_INSTRUCTIONS FOR THE TASK_:
Give all of the lines again exactly as they read.

[start of GIVEN DATA]

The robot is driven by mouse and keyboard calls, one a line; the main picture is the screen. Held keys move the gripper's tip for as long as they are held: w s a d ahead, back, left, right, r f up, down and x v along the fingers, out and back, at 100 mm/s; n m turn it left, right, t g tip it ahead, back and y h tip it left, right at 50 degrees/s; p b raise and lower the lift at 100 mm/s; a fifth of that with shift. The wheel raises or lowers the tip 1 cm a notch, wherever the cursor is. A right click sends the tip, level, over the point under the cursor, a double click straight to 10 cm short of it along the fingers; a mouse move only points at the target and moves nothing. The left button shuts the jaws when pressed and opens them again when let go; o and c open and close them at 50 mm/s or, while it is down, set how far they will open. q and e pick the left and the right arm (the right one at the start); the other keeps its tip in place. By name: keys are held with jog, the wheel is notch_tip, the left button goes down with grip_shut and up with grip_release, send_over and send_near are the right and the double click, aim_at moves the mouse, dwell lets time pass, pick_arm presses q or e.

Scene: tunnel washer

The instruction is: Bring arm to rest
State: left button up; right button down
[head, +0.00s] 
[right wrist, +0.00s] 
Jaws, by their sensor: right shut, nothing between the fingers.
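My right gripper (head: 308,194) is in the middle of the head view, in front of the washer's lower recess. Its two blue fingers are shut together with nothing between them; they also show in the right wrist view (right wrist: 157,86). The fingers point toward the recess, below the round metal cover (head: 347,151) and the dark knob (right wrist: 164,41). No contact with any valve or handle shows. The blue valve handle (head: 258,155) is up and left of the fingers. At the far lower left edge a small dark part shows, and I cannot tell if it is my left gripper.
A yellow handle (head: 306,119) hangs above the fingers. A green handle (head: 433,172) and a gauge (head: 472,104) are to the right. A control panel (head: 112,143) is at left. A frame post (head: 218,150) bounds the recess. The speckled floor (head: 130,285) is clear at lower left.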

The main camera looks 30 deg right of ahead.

[end of GIVEN DATA]

_SOLVED PROBLEM_:
The robot is driven by mouse and keyboard calls, one a line; the main picture is the screen. Held keys move the gripper's tip for as long as they are held: w s a d ahead, back, left, right, r f up, down and x v along the fingers, out and back, at 100 mm/s; n m turn it left, right, t g tip it ahead, back and y h tip it left, right at 50 degrees/s; p b raise and lower the lift at 100 mm/s; a fifth of that with shift. The wheel raises or lowers the tip 1 cm a notch, wherever the cursor is. A right click sends the tip, level, over the point under the cursor, a double click straight to 10 cm short of it along the fingers; a mouse move only points at the target and moves nothing. The left button shuts the jaws when pressed and opens them again when let go; o and c open and close them at 50 mm/s or, while it is down, set how far they will open. q and e pick the left and the right arm (the right one at the start); the other keeps its tip in place. By name: keys are held with jog, the wheel is notch_tip, the left button goes down with grip_shut and up with grip_release, send_over and send_near are the right and the double click, aim_at moves the mouse, dwell lets time pass, pick_arm presses q or e.

Scene: tunnel washer

The instruction is: Bring arm to rest
State: left button up; right button down
[head, +0.00s] 
[right wrist, +0.00s] 
Jaws, by their sensor: right shut, nothing between the fingers.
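My right gripper (head: 308,194) is in the middle of the head view, in front of the washer's lower recess. Its two blue fingers are shut together with nothing between them; they also show in the right wrist view (right wrist: 157,86). The fingers point toward the recess, below the round metal cover (head: 347,151) and the dark knob (right wrist: 164,41). No contact with any valve or handle shows. The blue valve handle (head: 258,155) is up and left of the fingers. At the far lower left edge a small dark part shows, and I cannot tell if it is my left gripper.
A yellow handle (head: 306,119) hangs above the fingers. A green handle (head: 433,172) and a gauge (head: 472,104) are to the right. A control panel (head: 112,143) is at left. A frame post (head: 218,150) bounds the recess. The speckled floor (head: 130,285) is clear at lower left.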

The main camera looks 30 deg right of ahead.

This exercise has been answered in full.